Lesson 13: Kindergarten Is Not Over

When we are young we get used to plenty of rules. There are many things we are not allowed to do and even more restrictions to anything that even faintly sounds like fun. After getting out of school and in the working life it does not get any better. In reality there might perceive to be even more rules, principals and restrictions than ever before.

Freedom is something that goes hand in hand with responsibility. You have the liberty do things but you are also responsible of the consequences for the better or worse. How can we learn without extending and testing our limits? Being a grown-up should mean that you are in a full control of your life. You decide and act like an ass or a responsible person but it’s all up to you, right?

Become an entrepreneur and you soon realise that there are regulations and restrictions on pretty much anything and everything you do. Adults are not allowed to mutually agree upon the terms of their voluntary interaction—they are not considered competent enough to be in charge of their own lives. It does not matter whether we talk about building a house, renting an apartment or some equipment, hiring a person to do something for you, or even buying simple goods from your local shop. Did I mention there are even rules how and when you can walk and penalties for non-compliance?

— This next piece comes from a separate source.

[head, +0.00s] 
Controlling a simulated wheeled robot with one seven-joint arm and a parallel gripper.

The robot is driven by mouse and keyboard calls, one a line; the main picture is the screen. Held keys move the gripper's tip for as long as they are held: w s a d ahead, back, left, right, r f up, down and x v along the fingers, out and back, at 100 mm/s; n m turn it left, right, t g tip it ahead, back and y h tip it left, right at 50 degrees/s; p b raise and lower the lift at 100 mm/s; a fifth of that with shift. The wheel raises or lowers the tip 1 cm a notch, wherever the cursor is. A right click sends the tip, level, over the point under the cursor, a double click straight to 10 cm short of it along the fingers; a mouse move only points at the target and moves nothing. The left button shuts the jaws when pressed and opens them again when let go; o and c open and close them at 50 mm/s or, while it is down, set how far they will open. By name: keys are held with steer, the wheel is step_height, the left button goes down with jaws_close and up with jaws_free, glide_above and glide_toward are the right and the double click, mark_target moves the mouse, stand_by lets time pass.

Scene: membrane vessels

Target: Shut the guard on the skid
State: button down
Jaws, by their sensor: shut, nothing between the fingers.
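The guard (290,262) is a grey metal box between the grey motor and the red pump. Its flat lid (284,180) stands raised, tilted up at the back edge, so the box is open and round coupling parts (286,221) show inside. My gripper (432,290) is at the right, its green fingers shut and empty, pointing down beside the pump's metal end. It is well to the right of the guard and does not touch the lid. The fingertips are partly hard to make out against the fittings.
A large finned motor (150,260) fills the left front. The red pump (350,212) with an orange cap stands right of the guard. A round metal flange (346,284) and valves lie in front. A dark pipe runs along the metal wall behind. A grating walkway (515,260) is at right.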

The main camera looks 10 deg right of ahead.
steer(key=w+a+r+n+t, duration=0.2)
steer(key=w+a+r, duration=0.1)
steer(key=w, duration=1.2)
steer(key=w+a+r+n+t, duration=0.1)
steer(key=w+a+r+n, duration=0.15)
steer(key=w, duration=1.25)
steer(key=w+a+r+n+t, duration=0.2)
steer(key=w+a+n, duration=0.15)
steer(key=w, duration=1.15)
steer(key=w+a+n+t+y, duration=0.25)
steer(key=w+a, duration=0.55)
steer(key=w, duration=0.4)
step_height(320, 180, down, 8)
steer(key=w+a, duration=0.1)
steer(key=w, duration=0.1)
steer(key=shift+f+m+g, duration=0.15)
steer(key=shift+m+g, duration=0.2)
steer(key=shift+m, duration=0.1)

Freedom means that you have the right to accept something but more importantly the right to decline from something. The latter part causes a lot of trouble for entrepreneurs. They are not simply allowed to carry out their trade without being pushed around continuously by various rules and regulations, penalties and compliancy issues. Large companies have it easier since they have the adequate resources and specialist to handle all the burdens of the public authorities. Small companies do not have the capital and manpower to deal with all the requirements without compromising their primary line of business: earning their living.

The entrepreneur must become the master of all trades without turning into a jack-of-all-trades. The challenge is not so much of how to be a productive member of the society but an obedient puppet that is not completely tangled up to the master puppeteer’s strings that tend to be pulled in random and often in self-contradictory order.